* **Work to be completed**: Go through the entries below and copy each line containing the word "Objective".

* **Dataset**:
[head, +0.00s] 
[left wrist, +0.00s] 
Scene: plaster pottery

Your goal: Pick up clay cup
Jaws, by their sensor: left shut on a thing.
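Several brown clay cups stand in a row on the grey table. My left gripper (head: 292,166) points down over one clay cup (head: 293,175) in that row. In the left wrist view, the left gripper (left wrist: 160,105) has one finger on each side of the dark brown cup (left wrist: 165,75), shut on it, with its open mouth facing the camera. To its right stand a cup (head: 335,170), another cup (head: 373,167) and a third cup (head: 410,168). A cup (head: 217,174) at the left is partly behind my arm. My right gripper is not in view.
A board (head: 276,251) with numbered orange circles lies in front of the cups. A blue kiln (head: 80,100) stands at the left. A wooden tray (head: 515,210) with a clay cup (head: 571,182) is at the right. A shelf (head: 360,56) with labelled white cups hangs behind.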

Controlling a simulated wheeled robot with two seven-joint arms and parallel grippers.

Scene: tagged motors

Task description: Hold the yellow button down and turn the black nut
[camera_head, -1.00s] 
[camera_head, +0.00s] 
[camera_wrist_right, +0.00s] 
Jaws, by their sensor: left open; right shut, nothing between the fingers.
--
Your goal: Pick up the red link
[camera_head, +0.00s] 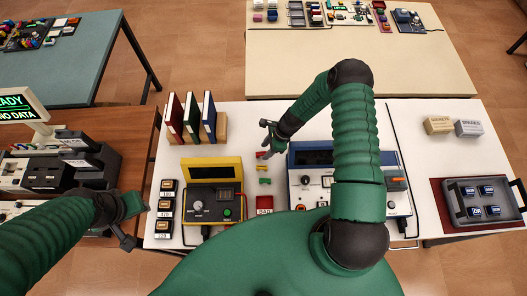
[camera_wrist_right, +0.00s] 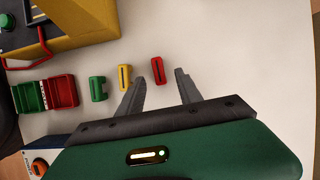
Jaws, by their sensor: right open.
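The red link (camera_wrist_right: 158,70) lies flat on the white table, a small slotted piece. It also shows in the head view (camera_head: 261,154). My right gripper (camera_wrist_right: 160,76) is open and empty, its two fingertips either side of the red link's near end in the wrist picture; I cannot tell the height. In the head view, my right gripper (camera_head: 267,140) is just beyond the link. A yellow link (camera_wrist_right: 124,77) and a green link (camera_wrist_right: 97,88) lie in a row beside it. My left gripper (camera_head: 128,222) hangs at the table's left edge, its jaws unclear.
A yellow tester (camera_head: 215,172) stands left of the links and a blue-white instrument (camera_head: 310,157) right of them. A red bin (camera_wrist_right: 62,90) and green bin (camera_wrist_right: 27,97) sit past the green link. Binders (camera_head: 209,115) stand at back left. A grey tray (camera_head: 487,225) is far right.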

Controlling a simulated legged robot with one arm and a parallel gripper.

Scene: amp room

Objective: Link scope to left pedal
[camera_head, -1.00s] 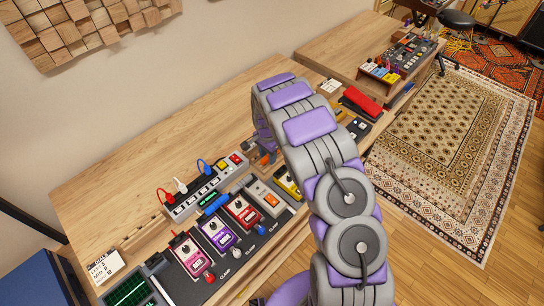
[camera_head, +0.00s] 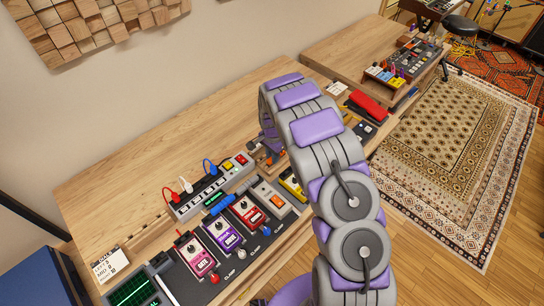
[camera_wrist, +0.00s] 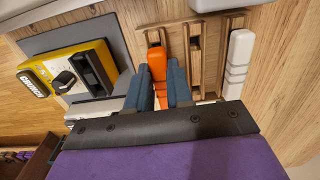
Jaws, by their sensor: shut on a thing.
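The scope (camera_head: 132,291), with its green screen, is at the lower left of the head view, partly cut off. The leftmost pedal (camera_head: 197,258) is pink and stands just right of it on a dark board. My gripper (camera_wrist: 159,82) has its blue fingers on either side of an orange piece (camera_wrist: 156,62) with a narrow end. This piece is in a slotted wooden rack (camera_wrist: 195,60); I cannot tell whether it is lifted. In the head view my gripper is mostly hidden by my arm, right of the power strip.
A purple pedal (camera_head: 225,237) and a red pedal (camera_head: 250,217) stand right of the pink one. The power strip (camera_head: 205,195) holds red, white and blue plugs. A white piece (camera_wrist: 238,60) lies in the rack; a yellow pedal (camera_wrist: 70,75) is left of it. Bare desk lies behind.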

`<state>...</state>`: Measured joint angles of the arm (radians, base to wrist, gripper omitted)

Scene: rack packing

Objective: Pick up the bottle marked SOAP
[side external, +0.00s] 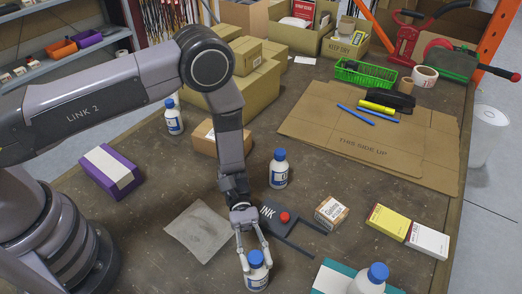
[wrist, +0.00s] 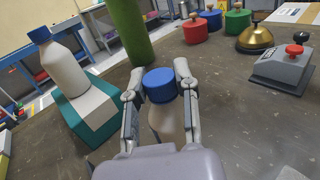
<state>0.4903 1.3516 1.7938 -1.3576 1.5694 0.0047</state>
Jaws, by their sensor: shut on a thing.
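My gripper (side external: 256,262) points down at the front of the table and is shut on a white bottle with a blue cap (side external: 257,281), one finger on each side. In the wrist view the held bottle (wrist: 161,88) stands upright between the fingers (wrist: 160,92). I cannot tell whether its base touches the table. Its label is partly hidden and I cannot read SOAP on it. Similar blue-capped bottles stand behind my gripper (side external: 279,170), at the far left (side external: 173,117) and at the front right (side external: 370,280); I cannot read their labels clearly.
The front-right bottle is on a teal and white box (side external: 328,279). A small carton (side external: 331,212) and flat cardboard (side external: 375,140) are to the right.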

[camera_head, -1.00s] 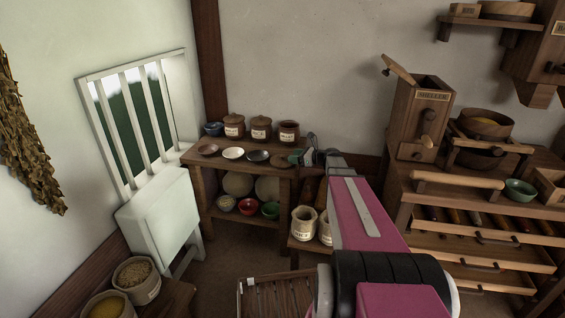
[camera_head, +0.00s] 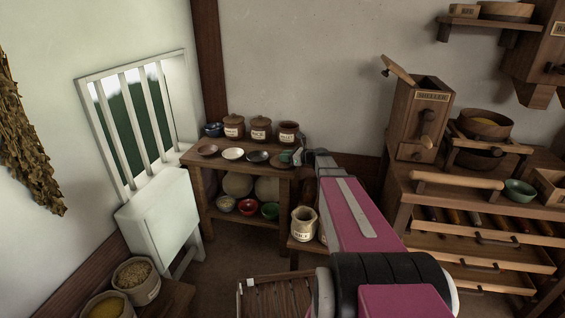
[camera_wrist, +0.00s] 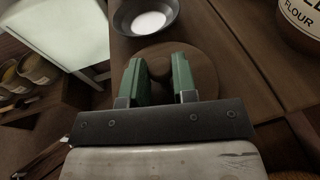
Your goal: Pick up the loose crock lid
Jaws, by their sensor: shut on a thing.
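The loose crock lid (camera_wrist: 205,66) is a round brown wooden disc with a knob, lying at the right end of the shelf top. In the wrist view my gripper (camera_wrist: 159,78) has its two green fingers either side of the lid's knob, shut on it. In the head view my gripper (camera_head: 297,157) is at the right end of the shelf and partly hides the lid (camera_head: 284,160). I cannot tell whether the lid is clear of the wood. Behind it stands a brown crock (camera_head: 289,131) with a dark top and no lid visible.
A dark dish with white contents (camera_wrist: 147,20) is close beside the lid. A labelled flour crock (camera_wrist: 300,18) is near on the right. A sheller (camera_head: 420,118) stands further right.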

* **Reply to the task**:
Objective: Link scope to left pedal
Objective: Pick up the bottle marked SOAP

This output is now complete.